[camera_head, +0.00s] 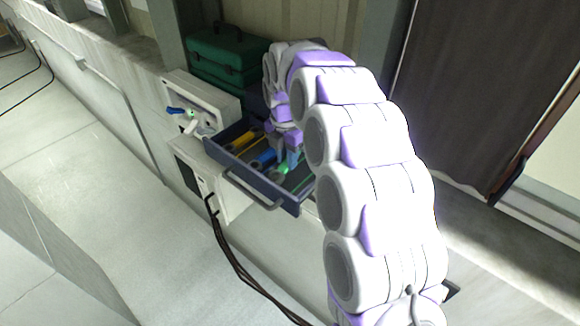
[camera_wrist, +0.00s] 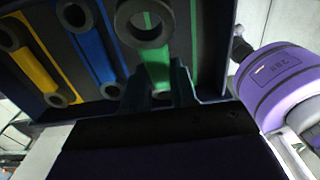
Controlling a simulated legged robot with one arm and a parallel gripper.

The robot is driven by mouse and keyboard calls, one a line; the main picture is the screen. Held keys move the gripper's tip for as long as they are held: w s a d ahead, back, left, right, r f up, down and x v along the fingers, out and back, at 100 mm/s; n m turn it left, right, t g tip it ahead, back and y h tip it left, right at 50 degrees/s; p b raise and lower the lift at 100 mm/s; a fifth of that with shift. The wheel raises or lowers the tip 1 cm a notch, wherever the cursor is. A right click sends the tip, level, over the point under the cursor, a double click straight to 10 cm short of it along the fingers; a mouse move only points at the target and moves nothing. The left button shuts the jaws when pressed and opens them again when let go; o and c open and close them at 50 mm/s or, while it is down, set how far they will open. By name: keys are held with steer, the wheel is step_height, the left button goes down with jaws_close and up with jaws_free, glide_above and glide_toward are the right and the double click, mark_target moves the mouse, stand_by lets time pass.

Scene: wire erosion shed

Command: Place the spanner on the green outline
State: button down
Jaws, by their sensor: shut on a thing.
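My gripper (camera_wrist: 158,88) is shut on a spanner with dark ring ends (camera_wrist: 145,22) and a green middle part (camera_wrist: 157,66). It is over the open drawer, at the green marking. The near ring looks larger than those of the other spanners, so it seems raised; I cannot tell whether the spanner touches the drawer floor. A green strip (camera_wrist: 195,40), seemingly part of the green outline, shows right of it. In the head view my gripper (camera_head: 287,157) reaches down into the drawer, and a bit of green (camera_head: 283,170) shows beside it. My fingers hide part of the spanner.
The dark drawer (camera_head: 285,204) is pulled out of a white cabinet (camera_head: 237,202). In it lie a blue spanner (camera_wrist: 93,52) and a yellow one (camera_wrist: 36,67), left of mine. A green toolbox (camera_head: 225,55) stands behind.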

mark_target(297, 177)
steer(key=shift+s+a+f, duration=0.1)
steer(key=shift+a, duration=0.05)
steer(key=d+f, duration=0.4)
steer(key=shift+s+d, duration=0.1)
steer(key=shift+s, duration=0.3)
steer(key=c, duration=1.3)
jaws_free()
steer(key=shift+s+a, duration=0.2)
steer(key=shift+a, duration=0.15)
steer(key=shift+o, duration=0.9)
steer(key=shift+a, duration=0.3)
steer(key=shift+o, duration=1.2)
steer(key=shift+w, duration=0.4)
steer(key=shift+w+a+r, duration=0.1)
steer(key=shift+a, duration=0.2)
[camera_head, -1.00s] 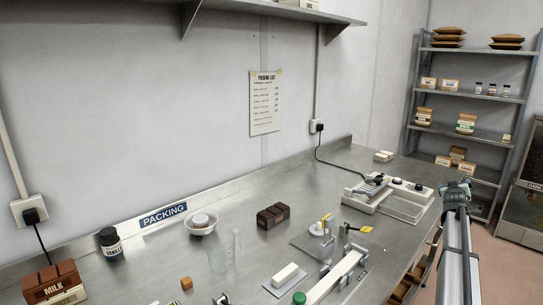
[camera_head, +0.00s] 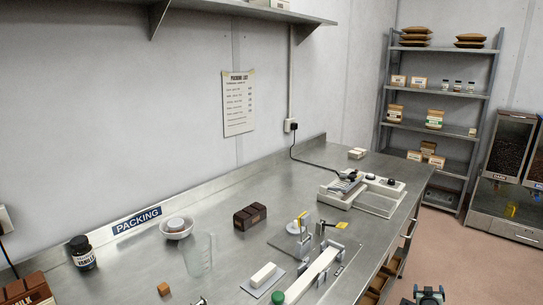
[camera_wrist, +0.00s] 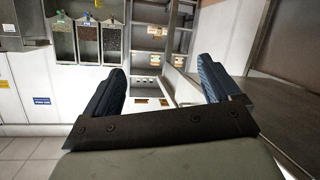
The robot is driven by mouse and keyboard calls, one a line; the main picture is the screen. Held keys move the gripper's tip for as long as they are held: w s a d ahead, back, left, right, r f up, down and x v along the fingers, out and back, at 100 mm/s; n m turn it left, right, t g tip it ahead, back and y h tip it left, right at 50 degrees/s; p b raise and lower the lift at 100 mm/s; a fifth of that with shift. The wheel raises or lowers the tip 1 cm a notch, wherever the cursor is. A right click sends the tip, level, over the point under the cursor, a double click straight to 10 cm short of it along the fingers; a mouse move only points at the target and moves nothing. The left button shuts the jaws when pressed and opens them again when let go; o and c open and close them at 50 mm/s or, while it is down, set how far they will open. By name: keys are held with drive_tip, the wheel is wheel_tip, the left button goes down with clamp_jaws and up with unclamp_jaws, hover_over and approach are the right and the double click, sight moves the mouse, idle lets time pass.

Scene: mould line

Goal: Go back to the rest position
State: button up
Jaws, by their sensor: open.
□ □ □ □ □ □ □
In the entries above, find the line that contains "Controlling a simulated", then repeat exactly every line from the first one through that line, with no pictures.

Answer for this exercise.
[camera_head, +0.00s] 
[camera_wrist, +0.00s] 
Controlling a simulated legged robot with one arm and a parallel gripper.

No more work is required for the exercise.